It's become an obsession of mine. With the imminent collapse of the fossil fuel system, combined with my "Buy Fresh, Buy Local" mindset, the natural course of things is to preserve foods that will be accessible sans power. Also, since I'm particularly sensitive to sugar for some reason, and have found through personal experience that freezing diminishes taste and texture, I've decided that dehydration is the way to go.
I bought this dehydrator about 20 years ago. It's still kicking. Of course there are natural ways to dehydrate food; I'm currently dehydrating some elderflowers in my shed as we speak; but I digress.
|Nearly Antique Plastic Dehydrator (I'm Getting Old. YAY!)|
First, you clean and half the strawberries. Mine were grown in Amish country (just a hop over the county line in Kutztown), and are natural and local. Beautiful, aren't they?
|You KNOW I Ate Some...|
Stack those trays up. If you have multiple trays, you'll save energy, because it will take the same amount of time to do 6 as to do 2. The trays weren't cheap, as I recall (it's been awhile), but they have more than paid for themselves.
|Use the Proper Heat Setting|
They shrink way down. Down to 20% of their original volume, as I calculate...
I almost always dehydrate overnight, and that worked fine for these goodies. I found that 5 quarts of fresh fruit equalled 1 quart of dried. So I made 2 dried quarts for the winter. That should hold us.
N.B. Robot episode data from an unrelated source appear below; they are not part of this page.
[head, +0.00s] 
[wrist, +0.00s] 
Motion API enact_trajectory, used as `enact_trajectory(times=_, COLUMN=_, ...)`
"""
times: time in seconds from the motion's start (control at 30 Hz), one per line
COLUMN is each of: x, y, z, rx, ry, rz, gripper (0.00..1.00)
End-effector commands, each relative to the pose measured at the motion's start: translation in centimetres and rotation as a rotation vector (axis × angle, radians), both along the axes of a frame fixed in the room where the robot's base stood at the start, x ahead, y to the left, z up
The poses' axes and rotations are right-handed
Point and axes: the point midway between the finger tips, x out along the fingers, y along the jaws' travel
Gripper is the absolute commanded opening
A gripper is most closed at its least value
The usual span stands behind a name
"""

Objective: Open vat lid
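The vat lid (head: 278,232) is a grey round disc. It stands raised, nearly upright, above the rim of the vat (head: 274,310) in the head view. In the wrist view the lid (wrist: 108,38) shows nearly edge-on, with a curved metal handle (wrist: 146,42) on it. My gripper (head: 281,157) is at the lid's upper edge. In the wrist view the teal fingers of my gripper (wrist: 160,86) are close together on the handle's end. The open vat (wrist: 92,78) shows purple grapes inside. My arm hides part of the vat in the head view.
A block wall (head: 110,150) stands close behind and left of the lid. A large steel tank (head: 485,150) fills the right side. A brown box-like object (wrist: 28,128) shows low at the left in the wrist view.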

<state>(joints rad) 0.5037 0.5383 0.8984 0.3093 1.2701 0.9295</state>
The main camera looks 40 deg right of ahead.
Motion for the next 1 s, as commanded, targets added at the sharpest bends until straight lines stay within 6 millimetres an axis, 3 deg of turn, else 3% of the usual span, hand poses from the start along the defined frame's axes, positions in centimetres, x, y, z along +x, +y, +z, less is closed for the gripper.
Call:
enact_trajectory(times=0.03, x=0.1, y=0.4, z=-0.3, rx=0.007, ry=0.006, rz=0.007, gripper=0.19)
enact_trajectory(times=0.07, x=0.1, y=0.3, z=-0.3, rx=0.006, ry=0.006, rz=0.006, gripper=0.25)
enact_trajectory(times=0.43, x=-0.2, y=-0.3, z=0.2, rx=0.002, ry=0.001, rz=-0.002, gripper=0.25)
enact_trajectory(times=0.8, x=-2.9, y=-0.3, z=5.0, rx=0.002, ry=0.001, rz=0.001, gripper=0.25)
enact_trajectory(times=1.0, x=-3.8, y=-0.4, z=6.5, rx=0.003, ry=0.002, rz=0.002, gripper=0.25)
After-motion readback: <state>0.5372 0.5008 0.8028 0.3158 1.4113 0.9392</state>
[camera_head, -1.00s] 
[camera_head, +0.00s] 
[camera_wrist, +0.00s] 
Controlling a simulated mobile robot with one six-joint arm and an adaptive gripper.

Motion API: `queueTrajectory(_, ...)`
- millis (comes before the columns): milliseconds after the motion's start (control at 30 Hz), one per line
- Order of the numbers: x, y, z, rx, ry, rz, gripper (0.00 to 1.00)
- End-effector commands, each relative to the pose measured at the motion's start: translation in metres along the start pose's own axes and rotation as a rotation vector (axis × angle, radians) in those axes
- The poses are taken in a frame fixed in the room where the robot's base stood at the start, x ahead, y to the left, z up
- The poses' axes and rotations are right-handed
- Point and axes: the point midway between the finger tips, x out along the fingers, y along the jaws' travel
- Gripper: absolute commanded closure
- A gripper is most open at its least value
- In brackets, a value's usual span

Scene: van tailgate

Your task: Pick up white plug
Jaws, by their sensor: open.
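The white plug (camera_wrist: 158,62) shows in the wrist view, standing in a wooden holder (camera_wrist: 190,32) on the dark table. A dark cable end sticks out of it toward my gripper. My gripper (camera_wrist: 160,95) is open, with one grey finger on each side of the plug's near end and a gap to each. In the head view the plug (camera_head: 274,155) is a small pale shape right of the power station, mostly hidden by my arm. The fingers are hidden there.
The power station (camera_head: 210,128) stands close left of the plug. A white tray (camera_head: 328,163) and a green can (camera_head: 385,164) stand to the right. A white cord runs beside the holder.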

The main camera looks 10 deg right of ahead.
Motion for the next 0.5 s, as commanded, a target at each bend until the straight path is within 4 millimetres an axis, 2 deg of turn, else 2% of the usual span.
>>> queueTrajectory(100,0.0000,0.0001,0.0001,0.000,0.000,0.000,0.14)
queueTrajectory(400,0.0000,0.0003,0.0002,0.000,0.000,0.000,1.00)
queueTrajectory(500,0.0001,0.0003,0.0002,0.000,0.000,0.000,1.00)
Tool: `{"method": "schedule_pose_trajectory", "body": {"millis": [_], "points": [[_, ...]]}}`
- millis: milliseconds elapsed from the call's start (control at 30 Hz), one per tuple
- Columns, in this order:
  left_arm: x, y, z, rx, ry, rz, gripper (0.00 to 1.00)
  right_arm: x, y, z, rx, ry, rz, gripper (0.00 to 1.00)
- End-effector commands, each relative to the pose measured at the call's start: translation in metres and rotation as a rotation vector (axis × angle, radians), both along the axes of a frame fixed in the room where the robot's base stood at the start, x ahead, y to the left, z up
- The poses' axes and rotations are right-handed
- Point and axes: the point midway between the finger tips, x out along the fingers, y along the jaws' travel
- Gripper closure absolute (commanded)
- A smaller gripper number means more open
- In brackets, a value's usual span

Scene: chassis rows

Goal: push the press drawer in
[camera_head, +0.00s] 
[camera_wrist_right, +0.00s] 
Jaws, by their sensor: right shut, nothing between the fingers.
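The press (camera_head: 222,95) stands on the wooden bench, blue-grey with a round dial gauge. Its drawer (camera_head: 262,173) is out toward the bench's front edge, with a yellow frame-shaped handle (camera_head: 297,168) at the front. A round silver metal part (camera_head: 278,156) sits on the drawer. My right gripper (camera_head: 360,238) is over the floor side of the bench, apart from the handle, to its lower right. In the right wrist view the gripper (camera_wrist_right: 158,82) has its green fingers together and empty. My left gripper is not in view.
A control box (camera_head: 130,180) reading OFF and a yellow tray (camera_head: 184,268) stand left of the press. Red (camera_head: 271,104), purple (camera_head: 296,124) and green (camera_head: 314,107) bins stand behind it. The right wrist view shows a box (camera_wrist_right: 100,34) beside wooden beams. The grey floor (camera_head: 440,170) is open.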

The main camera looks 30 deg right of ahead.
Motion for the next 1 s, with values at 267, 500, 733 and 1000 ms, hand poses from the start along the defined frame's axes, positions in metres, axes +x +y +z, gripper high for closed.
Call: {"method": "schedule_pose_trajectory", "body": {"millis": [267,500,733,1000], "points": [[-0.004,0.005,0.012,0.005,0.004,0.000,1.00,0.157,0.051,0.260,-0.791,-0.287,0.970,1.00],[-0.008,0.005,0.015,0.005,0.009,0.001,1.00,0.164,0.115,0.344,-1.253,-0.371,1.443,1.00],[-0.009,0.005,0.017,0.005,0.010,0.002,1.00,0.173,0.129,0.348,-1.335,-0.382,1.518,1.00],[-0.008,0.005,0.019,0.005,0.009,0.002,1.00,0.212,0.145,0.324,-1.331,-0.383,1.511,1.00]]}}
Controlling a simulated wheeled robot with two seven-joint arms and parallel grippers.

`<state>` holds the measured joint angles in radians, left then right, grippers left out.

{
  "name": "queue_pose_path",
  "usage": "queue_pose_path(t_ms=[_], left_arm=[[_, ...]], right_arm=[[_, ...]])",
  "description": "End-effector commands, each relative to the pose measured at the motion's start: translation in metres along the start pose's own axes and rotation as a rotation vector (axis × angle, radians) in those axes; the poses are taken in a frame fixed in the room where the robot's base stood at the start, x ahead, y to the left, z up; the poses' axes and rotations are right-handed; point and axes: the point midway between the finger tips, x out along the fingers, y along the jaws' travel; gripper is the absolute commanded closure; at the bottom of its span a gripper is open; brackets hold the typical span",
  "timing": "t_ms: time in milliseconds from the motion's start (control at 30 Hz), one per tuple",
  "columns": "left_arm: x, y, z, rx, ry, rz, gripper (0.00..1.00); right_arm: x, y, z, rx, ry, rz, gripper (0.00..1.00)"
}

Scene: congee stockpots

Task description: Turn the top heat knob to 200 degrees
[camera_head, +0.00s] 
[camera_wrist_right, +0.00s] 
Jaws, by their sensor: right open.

They taste wonderful: concentrated strawberry goodness. I can just imagine them in oatmeal, on cereal, in cream-of wheat, or bread pudding...spring goodness in the deep winter. Yum.
|Beauty is Only Skin Deep|
"The month of June's full Moon's name is the Full Strawberry Moon. June's Full Strawberry Moon got its name because the Algonquin tribes knew it as a signal to gather ripening fruit.
It was often known as the Full Rose Moon in Europe (where strawberries aren't native)."